* **Excerpted data**
• • • • • • •

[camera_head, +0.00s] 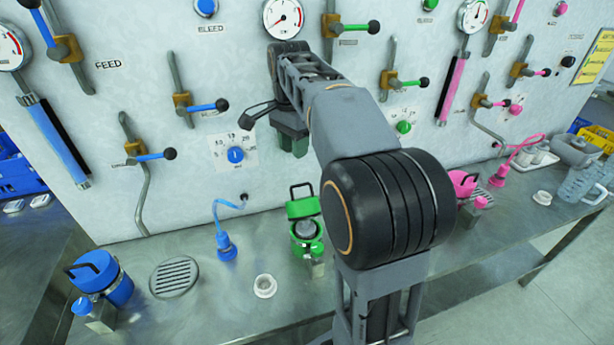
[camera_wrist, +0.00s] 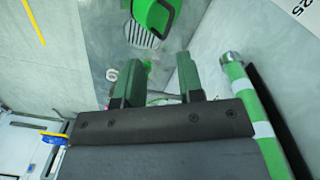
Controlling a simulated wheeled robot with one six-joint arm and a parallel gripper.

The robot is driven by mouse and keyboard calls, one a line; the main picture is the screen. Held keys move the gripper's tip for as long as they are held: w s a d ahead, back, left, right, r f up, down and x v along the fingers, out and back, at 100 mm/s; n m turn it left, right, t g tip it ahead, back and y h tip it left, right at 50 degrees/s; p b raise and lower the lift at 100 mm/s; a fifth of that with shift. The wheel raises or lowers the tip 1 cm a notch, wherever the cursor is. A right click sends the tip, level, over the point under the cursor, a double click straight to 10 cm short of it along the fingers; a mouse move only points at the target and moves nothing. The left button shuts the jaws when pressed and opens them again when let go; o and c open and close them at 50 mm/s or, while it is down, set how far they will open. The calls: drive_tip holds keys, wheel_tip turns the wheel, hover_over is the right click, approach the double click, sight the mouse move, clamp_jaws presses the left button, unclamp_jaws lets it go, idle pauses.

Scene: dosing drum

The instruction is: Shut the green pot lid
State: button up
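The green pot (camera_head: 307,240) stands on the metal bench in the head view, left of my forearm. Its green lid (camera_head: 303,208), with a dark handle, is raised at the back of the pot, and the pot's grey inside shows. My gripper (camera_head: 294,140) is in front of the panel, above and apart from the lid. In the wrist view my gripper (camera_wrist: 157,82) has its two green fingers spread with nothing held between them. A green part (camera_wrist: 155,14) at the top edge of that view looks like the lid or pot; I cannot tell which.
A blue pot (camera_head: 100,275), a round drain grate (camera_head: 174,277) and a small white cup (camera_head: 265,286) are on the bench. A pink pot (camera_head: 462,184) is at right. Levers such as the blue one (camera_head: 200,107) stick out from the panel. A green-white striped tube (camera_wrist: 250,112) is beside my gripper.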

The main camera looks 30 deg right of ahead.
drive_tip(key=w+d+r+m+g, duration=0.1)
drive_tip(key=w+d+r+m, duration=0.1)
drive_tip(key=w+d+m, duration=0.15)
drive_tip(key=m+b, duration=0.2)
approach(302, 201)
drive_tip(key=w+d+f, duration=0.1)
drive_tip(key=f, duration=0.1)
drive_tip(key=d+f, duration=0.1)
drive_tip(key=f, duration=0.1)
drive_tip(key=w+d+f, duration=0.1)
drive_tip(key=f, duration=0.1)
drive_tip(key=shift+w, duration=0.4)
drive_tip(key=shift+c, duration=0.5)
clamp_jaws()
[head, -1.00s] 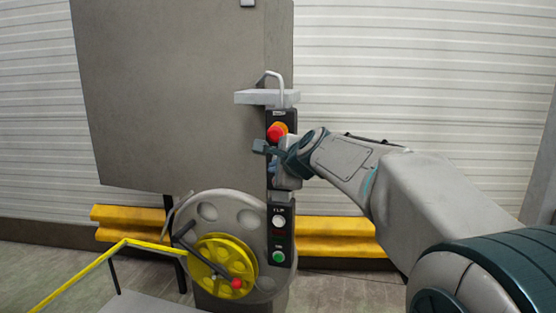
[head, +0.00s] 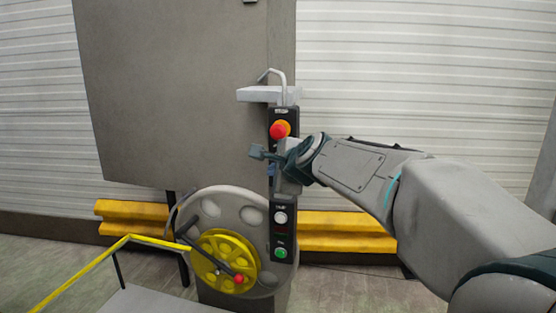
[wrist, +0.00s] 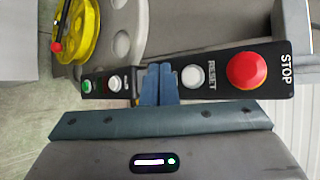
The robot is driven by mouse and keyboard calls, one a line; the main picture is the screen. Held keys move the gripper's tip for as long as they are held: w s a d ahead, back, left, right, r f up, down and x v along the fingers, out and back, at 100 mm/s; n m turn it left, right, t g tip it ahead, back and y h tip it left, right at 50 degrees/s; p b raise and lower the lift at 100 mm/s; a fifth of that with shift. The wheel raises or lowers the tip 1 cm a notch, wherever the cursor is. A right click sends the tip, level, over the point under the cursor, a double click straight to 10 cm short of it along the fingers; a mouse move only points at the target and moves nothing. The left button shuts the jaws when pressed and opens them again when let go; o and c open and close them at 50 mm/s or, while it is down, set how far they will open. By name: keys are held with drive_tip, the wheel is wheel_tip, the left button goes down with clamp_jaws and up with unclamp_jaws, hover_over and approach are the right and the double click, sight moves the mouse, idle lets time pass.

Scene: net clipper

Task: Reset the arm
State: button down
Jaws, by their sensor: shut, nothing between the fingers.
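The black control panel (head: 283,234) stands upright on the machine. Its white RESET button (wrist: 192,77) shows in the wrist view, beside the large red STOP button (wrist: 247,70). In the head view my arm hides RESET, but the red button (head: 280,129) shows above my gripper. My gripper (head: 271,170) is in front of the panel. In the wrist view its blue fingers (wrist: 158,85) are together and empty, between RESET and the lower white button (wrist: 116,84). I cannot tell whether the fingertips touch the panel.
A green button (head: 281,253) is low on the panel. A yellow wheel with a red-knobbed crank (head: 222,262) is left of it. A grey shelf (head: 268,94) juts out above. A yellow rail (head: 75,275) is at lower left, and a yellow barrier (head: 345,222) runs behind.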

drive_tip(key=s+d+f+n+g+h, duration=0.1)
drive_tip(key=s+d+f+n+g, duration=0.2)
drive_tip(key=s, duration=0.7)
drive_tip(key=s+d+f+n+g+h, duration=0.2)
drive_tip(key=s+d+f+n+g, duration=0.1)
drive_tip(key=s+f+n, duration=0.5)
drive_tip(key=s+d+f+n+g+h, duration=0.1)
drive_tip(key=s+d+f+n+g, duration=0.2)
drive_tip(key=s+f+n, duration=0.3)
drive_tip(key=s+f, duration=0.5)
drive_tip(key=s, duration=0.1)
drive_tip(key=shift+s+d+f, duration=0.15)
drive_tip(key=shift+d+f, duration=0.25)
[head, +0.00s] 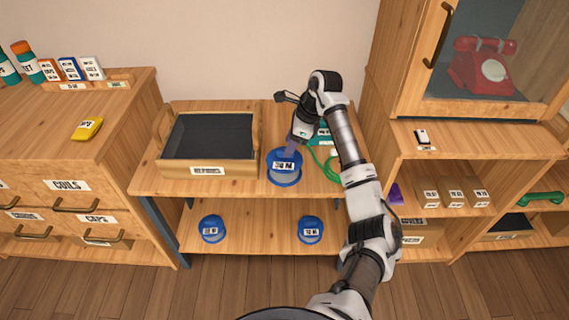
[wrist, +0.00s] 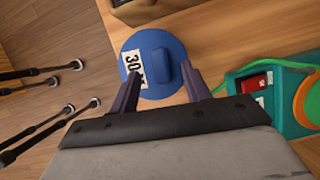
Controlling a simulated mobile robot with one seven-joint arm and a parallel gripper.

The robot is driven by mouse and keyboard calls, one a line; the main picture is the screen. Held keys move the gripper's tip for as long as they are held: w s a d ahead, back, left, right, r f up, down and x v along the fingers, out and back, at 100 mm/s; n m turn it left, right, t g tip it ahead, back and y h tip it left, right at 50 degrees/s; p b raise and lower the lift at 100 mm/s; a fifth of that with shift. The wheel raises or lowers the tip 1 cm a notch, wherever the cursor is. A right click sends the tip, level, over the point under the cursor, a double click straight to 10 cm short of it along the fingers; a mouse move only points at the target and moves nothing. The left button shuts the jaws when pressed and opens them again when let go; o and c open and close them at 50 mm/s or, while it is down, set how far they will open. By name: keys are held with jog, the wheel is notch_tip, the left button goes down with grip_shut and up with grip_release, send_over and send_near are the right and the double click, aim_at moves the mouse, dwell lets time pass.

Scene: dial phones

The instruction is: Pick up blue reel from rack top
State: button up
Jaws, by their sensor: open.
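The blue reel (head: 284,172) stands on the rack top (head: 240,186), right of the bin. In the wrist view its round blue top (wrist: 152,52) shows a white label reading 30 and a raised blue block. My gripper (head: 291,150) is over the reel, pointing down at it. In the wrist view my gripper's two fingers (wrist: 164,86) are open, with the reel's raised block between and just beyond their tips. I cannot tell whether the fingers touch the reel.
A dark-lined wooden bin (head: 208,171) stands left of the reel. A teal device (head: 323,133) with a green cord (head: 326,165) sits close on the right. Two more blue reels lie on the lower shelf (head: 262,238). A cabinet (head: 470,133) stands at right.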

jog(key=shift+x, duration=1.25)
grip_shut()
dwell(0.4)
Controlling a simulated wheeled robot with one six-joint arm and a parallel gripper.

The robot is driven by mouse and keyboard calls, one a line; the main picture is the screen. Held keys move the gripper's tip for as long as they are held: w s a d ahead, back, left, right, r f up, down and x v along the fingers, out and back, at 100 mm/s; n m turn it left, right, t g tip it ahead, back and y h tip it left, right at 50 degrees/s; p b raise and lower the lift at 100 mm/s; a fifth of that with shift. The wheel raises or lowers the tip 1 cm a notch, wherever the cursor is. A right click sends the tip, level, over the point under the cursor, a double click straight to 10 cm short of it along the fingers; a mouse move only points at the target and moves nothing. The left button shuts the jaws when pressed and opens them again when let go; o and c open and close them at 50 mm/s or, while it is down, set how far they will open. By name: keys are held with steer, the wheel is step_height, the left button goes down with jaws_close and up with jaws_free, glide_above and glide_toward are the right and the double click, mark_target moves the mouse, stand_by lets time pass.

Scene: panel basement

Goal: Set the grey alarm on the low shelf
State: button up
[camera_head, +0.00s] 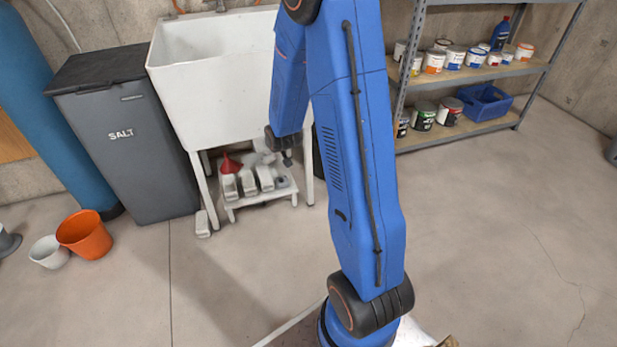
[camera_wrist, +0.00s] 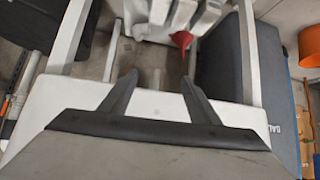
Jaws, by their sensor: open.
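The low shelf (camera_head: 262,199) is a small white stand on the floor under the sink. Several pale grey-white upright units (camera_head: 247,183) stand on it, beside a red funnel (camera_head: 230,164). A similar pale unit (camera_head: 202,224) is on the floor at the shelf's left. I cannot tell which of these, if any, is the grey alarm. My gripper (camera_head: 287,161) hangs in front of the sink, above the shelf's right part. In the wrist view its two fingers (camera_wrist: 157,92) are spread with nothing between them; the funnel (camera_wrist: 182,39) and pale units (camera_wrist: 183,12) lie beyond the fingertips.
The white sink (camera_head: 205,75) on legs stands over the low shelf. A grey salt bin (camera_head: 130,140) stands left of it, with orange (camera_head: 84,234) and white (camera_head: 49,252) buckets before it. A metal rack (camera_head: 470,128) holds paint cans at right. Floor at right is clear.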

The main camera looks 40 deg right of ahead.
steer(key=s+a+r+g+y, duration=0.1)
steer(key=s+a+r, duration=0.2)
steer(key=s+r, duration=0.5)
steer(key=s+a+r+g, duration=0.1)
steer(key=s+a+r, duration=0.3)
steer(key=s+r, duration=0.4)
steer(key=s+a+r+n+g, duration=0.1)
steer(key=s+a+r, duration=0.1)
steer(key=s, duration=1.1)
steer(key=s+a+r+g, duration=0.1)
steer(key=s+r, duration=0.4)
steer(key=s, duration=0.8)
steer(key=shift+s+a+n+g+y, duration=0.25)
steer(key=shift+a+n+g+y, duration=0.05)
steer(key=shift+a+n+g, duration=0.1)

• • • • • • •

* **The request**
Extract every line above that contains the word "Scene".

* **Task solution**
Scene: dosing drum
Scene: net clipper
Scene: dial phones
Scene: panel basement

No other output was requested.